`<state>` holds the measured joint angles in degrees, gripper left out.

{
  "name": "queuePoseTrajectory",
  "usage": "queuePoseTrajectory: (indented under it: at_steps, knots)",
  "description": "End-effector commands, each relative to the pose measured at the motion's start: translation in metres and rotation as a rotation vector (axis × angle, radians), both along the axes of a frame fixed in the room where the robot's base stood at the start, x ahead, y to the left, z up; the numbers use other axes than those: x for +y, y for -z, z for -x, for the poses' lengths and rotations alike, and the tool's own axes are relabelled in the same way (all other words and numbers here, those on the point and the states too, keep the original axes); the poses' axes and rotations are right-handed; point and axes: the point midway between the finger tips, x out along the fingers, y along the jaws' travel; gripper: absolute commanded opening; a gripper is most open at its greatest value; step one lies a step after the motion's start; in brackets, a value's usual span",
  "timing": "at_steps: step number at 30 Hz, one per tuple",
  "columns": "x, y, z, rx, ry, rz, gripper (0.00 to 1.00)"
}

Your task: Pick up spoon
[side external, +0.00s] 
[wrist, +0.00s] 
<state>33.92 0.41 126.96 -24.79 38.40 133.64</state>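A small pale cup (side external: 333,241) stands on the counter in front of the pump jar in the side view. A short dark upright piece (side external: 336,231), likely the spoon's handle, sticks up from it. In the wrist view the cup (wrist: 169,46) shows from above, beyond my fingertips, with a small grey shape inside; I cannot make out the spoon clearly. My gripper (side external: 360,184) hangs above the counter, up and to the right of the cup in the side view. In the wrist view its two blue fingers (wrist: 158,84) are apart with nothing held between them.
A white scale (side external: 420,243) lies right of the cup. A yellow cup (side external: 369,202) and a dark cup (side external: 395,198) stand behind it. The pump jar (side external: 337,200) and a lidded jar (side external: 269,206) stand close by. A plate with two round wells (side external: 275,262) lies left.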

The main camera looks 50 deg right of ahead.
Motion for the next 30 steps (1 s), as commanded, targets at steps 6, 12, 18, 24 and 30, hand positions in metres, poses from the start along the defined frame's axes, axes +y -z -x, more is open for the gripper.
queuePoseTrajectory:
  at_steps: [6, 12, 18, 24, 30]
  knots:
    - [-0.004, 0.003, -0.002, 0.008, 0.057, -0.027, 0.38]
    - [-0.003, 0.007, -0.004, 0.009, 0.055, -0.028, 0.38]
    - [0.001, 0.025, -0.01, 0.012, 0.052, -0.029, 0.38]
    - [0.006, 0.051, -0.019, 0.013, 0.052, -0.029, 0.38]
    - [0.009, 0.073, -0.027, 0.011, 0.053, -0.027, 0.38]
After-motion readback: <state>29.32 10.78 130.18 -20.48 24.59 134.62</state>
==========
*Problem*: Include the first line, the line containing "step number at", and every line between them, copied exactly from the material above; output no other line.

*Solution to the exercise*:
`<state>` holds the measured joint angles in degrees, gripper left out.

{
  "name": "queuePoseTrajectory",
  "usage": "queuePoseTrajectory: (indented under it: at_steps, knots)",
  "description": "End-effector commands, each relative to the pose measured at the motion's start: translation in metres and rotation as a rotation vector (axis × angle, radians), both along the axes of a frame fixed in the room where the robot's base stood at the start, x ahead, y to the left, z up; the numbers use other axes than those: x for +y, y for -z, z for -x, for the poses' lengths and rotations alike, and the tool's own axes are relabelled in the same way (all other words and numbers here, those on the point and the states too, keep the original axes); the poses' axes and rotations are right-handed; point and axes: the point midway between the finger tips, x out along the fingers, y along the jaws' travel; gripper: absolute commanded opening; a gripper is most open at its greatest value; step one lies a step after the motion's start; in brackets, a value's usual span",
  "timing": "at_steps: step number at 30 Hz, one per tuple",

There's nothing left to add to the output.